Apple encounters the pitfalls of doing business in China

The New York Times:

On March 31 the Beijing Higher People’s Court upheld earlier rulings by a lower court and China’s trademark arbitration board that Xintong Tiandi had the right to use “iPhone” for products in Class 18 of the international trademark classification system, since Xintong Tiandi acquired the trademark in 2007 when the iPhone name was “not renowned” in China, the court ruled. Apple has the rights in Class 9, which covers computers and smartphones. Class 18 covers leather goods.

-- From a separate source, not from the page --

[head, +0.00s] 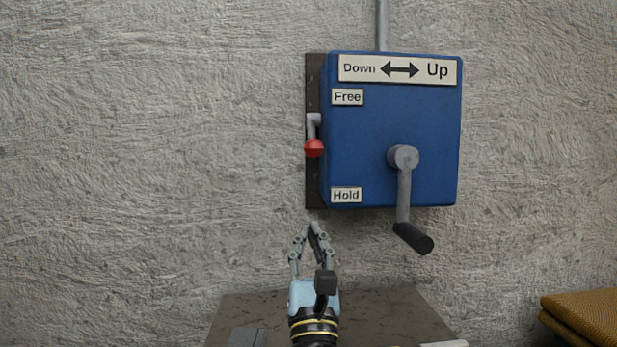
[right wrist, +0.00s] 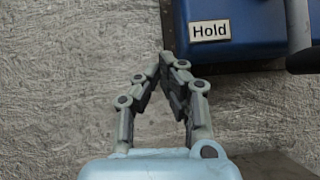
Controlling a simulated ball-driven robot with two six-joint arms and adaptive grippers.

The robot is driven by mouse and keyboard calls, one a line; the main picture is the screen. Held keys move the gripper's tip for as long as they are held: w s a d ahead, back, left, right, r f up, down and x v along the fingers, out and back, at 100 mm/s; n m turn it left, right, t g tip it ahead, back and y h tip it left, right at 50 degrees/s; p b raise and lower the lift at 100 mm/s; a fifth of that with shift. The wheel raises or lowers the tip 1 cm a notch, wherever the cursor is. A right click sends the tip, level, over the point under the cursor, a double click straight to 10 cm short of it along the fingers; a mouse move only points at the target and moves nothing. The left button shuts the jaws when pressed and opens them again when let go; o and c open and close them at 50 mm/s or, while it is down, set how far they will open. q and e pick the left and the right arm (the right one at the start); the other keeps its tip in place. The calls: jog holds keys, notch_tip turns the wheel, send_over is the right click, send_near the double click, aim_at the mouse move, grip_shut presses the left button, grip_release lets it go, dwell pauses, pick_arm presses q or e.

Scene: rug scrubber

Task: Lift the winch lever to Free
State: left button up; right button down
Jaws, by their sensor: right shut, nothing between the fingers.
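The blue winch box (head: 365,140) is on the wall, with a Free label (head: 347,97) above a Hold label (head: 346,195) along its left side. The winch lever (head: 314,148) has a red knob on a grey arm at the box's left edge. Its knob hangs down, at a height between the two labels. My right gripper (head: 313,226) is shut and empty, pointing up just below the box's lower left corner, below the lever. In the right wrist view the fingertips (right wrist: 168,56) are beside the box's lower edge, left of the Hold label (right wrist: 210,30); the lever is not visible there.
A crank (head: 404,185) with a black handle hangs from the box's front, right of the lever. A dark table top (head: 400,310) lies below. Folded mustard cloth (head: 585,315) is at the lower right. The wall left of the box is clear.

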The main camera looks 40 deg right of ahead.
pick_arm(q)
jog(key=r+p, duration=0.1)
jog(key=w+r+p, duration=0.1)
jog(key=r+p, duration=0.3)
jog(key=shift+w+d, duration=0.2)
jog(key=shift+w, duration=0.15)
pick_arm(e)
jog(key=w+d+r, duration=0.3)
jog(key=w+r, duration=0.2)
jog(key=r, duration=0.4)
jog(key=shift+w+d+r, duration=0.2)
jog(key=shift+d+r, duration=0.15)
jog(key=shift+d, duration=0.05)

You’ve no doubt heard of that case. But here’s the kicker:

Xintong Tiandi didn’t exist in 2007. A Russian company acquired the rights then and Xintong Tiandi bought the rights from it in 2011, the Chinese company’s lawyer, Xiong Zhi, said in a telephone interview. Public company filings show that Xintong Tiandi was set up in 2011.

Intellectual property protection is critically important for any company that spends money on research and development. From this article from Seeking Alpha [Free Reg-wall]:

It’s probably no coincidence that Apple chose a private company for its first truly major investment in China. By pumping money into an existing firm like Didi with big growth potential, Apple avoided China’s problematic state-run sector and also minimized its risk of intellectual property (IP) theft that is rampant in the country. By comparison, India’s receipt of an R&D center plays to its strength as a software development hub, and also its stronger security systems for protecting IP.

And:

Minister Miao Wei was quoted saying he hoped Apple could improve its R&D activities in China and also provide a secure user experience.

Apple is walking a fine line here, opening an R&D center in India and not (at least yet) in China. Tricky business.